## [Data records]

==========

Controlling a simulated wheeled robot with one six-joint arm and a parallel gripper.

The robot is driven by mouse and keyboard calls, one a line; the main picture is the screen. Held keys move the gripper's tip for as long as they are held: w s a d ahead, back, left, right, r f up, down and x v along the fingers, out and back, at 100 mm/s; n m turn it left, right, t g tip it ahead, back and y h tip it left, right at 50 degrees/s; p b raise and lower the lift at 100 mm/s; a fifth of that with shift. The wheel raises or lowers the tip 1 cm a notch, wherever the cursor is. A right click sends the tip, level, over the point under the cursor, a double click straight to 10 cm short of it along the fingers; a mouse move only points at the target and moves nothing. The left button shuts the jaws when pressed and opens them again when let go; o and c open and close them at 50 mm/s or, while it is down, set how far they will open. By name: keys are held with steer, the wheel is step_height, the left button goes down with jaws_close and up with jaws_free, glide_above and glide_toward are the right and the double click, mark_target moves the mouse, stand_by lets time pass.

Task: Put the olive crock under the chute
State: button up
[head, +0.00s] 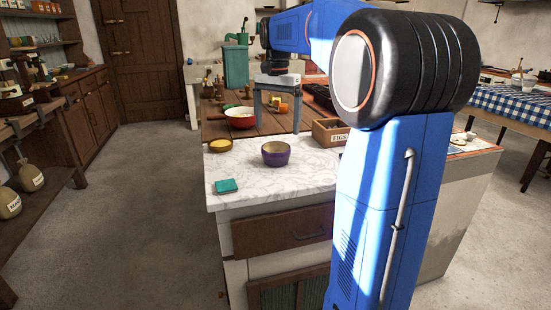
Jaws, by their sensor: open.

==========

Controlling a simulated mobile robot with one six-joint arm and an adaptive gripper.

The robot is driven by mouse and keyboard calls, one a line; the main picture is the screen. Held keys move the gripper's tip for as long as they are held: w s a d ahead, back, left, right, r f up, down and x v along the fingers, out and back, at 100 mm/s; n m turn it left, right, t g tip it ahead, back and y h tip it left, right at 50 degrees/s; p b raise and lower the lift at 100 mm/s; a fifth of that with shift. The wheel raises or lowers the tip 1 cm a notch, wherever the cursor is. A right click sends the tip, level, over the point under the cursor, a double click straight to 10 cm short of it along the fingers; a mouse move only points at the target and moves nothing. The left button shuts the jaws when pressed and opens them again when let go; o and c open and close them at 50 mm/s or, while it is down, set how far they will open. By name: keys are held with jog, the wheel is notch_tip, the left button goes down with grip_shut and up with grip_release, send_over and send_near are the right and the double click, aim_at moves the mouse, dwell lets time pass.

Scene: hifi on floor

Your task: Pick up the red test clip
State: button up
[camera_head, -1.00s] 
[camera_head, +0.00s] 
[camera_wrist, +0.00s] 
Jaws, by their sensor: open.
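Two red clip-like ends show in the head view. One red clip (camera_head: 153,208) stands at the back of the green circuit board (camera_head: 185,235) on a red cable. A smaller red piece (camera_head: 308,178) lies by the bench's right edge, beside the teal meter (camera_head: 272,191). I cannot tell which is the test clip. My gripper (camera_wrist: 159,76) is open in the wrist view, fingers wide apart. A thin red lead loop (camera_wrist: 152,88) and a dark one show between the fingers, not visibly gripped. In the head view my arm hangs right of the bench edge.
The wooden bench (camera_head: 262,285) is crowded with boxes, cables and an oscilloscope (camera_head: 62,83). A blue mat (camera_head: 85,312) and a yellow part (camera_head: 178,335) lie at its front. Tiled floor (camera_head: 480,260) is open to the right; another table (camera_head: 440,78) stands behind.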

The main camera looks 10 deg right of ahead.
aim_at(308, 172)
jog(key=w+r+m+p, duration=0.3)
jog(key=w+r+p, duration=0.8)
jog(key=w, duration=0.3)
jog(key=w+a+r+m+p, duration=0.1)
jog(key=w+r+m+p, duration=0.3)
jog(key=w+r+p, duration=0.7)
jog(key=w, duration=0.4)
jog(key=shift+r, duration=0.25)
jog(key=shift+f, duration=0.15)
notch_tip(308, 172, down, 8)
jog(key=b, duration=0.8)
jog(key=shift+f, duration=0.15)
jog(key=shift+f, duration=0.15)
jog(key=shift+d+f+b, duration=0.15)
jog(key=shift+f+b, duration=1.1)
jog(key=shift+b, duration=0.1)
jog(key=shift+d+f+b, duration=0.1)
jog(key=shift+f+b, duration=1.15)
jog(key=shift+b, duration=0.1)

==========

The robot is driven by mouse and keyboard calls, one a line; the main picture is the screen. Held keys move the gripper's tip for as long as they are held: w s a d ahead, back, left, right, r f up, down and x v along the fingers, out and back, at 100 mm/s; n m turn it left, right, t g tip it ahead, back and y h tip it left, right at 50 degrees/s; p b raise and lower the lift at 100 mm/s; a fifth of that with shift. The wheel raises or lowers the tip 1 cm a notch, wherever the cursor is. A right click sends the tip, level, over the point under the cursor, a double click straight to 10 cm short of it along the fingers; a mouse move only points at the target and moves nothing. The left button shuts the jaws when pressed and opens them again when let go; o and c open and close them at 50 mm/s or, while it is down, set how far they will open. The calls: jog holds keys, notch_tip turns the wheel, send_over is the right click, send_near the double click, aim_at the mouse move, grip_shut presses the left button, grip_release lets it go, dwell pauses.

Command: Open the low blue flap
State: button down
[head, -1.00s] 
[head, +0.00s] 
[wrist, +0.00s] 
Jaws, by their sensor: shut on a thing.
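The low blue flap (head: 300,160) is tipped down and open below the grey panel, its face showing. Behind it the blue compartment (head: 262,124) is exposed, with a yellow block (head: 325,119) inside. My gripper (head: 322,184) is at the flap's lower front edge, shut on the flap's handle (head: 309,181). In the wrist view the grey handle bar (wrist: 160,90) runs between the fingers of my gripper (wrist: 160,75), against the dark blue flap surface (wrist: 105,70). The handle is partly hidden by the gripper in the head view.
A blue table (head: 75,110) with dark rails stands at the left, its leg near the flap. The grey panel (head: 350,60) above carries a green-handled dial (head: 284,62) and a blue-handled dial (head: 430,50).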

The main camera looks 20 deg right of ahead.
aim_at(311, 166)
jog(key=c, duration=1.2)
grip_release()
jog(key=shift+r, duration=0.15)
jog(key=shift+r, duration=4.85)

==========

## [Directive]
Take every line above carrying "Controlling" and return it.

## [Written response]
Controlling a simulated wheeled robot with one six-joint arm and a parallel gripper.
Controlling a simulated mobile robot with one six-joint arm and an adaptive gripper.

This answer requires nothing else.